Inside Out went on to clean up during awards season — winning 10 Annie Awards and best animated picture at the Golden Globes — and now heads into Oscar night as the category's frontrunner. (The pic also is nominated in the best original screenplay category, but will have to beat Spotlight to take home that prize.)
In Anomalisa, the characters look like puppets, but the dialogue coming out of their mouths makes up this R-rated love story. The adult-themed stop-motion film, co-directed by Oscar-winner Charlie Kaufman, centers on a depressed middle-aged man who sees everyone in his world as the same until he meets a woman during a business trip. There's cursing and even nudity, during in a very intimate sex scene that took six months to bring to life.
"The quality we went for is a realistic, nuanced but dreamlike and somewhat surreal world,” Kaufman said about using 3D printing to create the human-like characters in the dark comedy.
Anomalisa began as a one-act radio play before a Kickstarter campaign raised over $400,000, sending it into production. After premiering at the 2015 Venice Film Festival, it was bought by Paramount and has solidified itself as a best animated picture contender this awards season, earning nominations at the Annie Awards, Golden Globes, Independent Spirit Awards and upcoming Oscars.
BOY AND THE WORLD
Directed by Brazilian artist Ale Abreu, the sketch-story Boy and the World is, at its core, about a boy in search of his father. But instead of using dialogue, the film tells the story with music and pictures. The hand-drawn visuals transform from stick figure-like to immersive and vibrant as the boy travels further away from his home and along his journey.
The fable (from independent distributor GKIDS, which also released When Marnie Was There), is told from the point of view of the child but tackles universal struggles. "This boy could be any poor child — in rich or poor countries — excluded from the globalized world," Abreu said about the protagonist, who communicates with his eyes since he doesn't have a mouth or eyebrows. "It allows for the audience to participate by 'imagining' the character's expressions."
This year's Annie Awards added a new category for best indie feature, which Boy and the World took home.
SHAUN THE SHEEP MOVIE
The stop-motion Shaun the Sheep Movie is a spinoff of Aardman Animation's hit TV series, which is dialogue-free. The silent film sees Shaun and his flock, who are bored with their daily routine, journeying away from their rural home and into the big city.
The challenge of the Lionsgate film was bringing the characters to life without using words, which the movie's sound designer Adrian Rhodes said they accomplished with actors mumbling and making sheep and dog noises. Included in the film are plenty of adult-aimed gags, including when the sheep meet a Hannibal Lecter-like cat, to target an older audience.

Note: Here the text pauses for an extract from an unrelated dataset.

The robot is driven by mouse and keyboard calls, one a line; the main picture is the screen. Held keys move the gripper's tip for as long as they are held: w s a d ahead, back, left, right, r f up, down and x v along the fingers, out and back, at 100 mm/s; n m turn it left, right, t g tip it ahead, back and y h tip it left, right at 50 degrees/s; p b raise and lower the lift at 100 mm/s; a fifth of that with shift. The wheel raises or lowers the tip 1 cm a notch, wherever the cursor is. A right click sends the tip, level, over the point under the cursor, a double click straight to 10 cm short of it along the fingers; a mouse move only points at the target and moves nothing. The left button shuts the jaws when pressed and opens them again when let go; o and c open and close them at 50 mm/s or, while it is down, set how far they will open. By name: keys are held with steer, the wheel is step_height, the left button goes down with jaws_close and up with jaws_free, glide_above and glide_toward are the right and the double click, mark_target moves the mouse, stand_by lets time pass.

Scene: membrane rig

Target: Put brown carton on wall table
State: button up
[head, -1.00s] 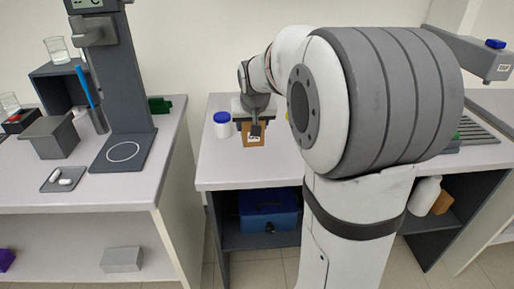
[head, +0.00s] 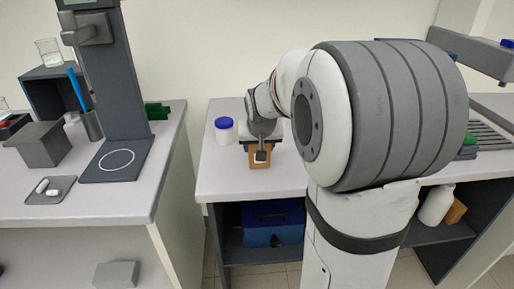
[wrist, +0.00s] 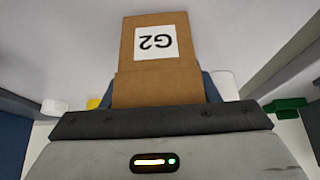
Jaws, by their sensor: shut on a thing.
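The brown carton (head: 260,158) is at the left part of the pale table against the wall (head: 225,182). In the wrist view the carton (wrist: 155,75) shows a white label reading G2, upside down. My gripper (head: 262,142) points down at the carton from above. In the wrist view my gripper (wrist: 160,92) is shut on the carton, with dark blue finger parts at its sides. Whether the carton's base touches the tabletop I cannot tell. My arm hides the middle of that table.
A white bottle with a blue lid (head: 224,130) stands left of the carton. A blue box (head: 273,222) sits on the shelf below, with a white bottle (head: 436,205) farther right. A gap separates this table from the left bench (head: 120,200). The table's front left is clear.

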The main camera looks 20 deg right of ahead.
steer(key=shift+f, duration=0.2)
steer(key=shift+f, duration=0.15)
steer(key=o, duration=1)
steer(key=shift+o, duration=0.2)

In addition to being a critical hit and awards contender, Shaun the Sheep Movie has earned a near-perfect 99 percent score on Rotten Tomatoes.
WHEN MARNIE WAS THERE
When Marnie Was There helped to knock The Peanuts Movie and The Good Dinosaur — which earned Globe and Annie nominations — out of the Oscar running by snagging a place in the animated film category.
The second hand-animated film from GKIDS, Marnie is based on Joan G. Robinson's young-adult book of the same name and tells the coming-of-age story of 12-year-old Anna, who has low self-esteem, and the mysterious Marnie figure.
"For all the Annas and Marnies who will come to the theaters to see this film," said director Hiromasa Yonebayashi, I hope to make a movie that feels like a soulmate — one who might sit next to them and just be by their side." The pic takes place in Japan, but Marnie is blond-haired and blue-eyed, and slightly different each time she appears. "I wanted to create a character who feels like she's somewhere between dreams and reality," said the helmer.
The Academy Awards will air live on Sunday, Feb. 28, at 8:30 p.m. ET/5:30 p.m. PT on ABC.